While there are existing global recovery services in the same domain, such as the Canadian company ReturnMe, Norwegian MissingX, and British HomingPIN, Tag8 is the first Indian company venturing into this category of travel services. Most global lost-and-found recovery services, including Tag8, use the “Tracking via Unique Owner ID” method, explains Tag8 founding partner Sanjay Chakrabarti. A unique ID is created and attached to the valuable when a tag purchase is made and the customer registered in the database. Based on this ID, the finder is able to connect with either the owner directly or through the lost and found services company. When a finder—in most cases this is airport/ train station/ restaurant staff or a good samaritan—finds the lost item, the physical tag attached to the item lists the ways in which they can inform the company about the lost item. This can be done in various ways: calling or sending a WhatsApp message to a phone number on the tag; scanning a QR code on the tag using the finder’s phone; visiting the Tag8 website; or activating the near field communication (NFC) on the finder’s phone. At the same time, the owner can alert the company about the lost possession.

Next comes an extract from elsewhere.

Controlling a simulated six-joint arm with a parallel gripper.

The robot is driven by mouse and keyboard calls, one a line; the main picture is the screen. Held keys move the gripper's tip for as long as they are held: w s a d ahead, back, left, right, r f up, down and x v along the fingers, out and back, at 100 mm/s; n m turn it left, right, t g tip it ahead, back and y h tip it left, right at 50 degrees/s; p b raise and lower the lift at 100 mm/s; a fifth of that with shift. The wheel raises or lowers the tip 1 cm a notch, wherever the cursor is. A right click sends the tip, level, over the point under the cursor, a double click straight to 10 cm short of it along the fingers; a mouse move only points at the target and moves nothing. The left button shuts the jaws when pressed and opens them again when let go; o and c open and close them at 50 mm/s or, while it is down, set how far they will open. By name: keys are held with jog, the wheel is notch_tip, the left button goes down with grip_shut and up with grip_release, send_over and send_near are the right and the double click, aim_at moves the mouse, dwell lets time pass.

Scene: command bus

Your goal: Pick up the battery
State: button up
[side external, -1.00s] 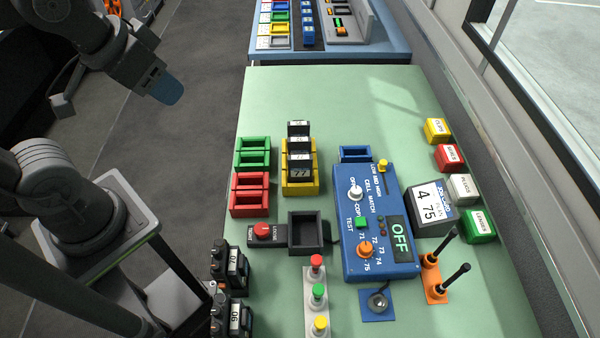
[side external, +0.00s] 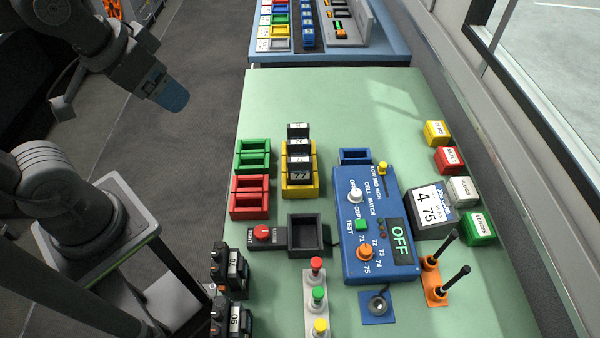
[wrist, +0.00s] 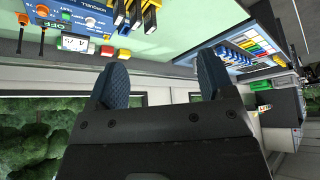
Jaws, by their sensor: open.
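Several black battery-like blocks with white labels stand in a yellow tray (side external: 315,187) on the green table. The front labelled block (side external: 300,177) seems to read 77. Two more black labelled blocks, an upper one (side external: 229,268) and a lower one (side external: 230,318), stand at the table's lower left edge. I cannot tell which block is the battery. My gripper (side external: 172,97) is up at the left, beyond the table edge and apart from all blocks. In the wrist view its two blue fingers (wrist: 162,82) are spread with nothing between them.
Green trays (side external: 252,155) and red trays (side external: 249,197) sit left of the yellow one. A blue control box (side external: 377,225) reading OFF and an empty black socket (side external: 305,235) stand nearer. Coloured blocks line the right edge. The table's far part is clear.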

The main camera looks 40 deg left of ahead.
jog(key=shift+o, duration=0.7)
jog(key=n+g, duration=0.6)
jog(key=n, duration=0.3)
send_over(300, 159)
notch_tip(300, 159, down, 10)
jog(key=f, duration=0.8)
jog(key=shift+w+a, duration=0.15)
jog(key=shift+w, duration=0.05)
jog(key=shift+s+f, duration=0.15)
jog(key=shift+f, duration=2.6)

“Some of the older products in the market work on GSM-enabled GPS location tracking but those are getting phased out,” says Alok Sheth, co-founder of Tag8. For the tracker on the tag to be enabled, it would have to be equipped with a SIM card and a battery pack, and while a SIM would incur charges (including, potentially, international roaming charges), most airlines have now banned products with inbuilt batteries, which makes the tag ineffective for checked-in baggage.
Tag8 has also built in a rewards system for finders to incentivize them to return lost items, and the rewards range from gift vouchers to Tag8 products for their personal use. “While the backend relies on technology, the service definitely has a strong human element,” says Sheth.
The company is also building tech-based products that will make it easier to retrieve personal items like lost mobile phones based on Bluetooth Low Energy (BLE) beacon technology. BLE-tagged valuables are detectable in a range of 10-50m from a mobile device. “These do have a battery, but with long shelf-life and no charging requirement, can be checked into the flight and can be attached to a wider set of valuables and not restricted to luggage. However, these are more expensive than the UID solutions and depends on pairing with a base mobile phone,” explains Chakrabarti. Tag8 will be launching its set of BLE-based products early next year, in time for the India travel season, he adds.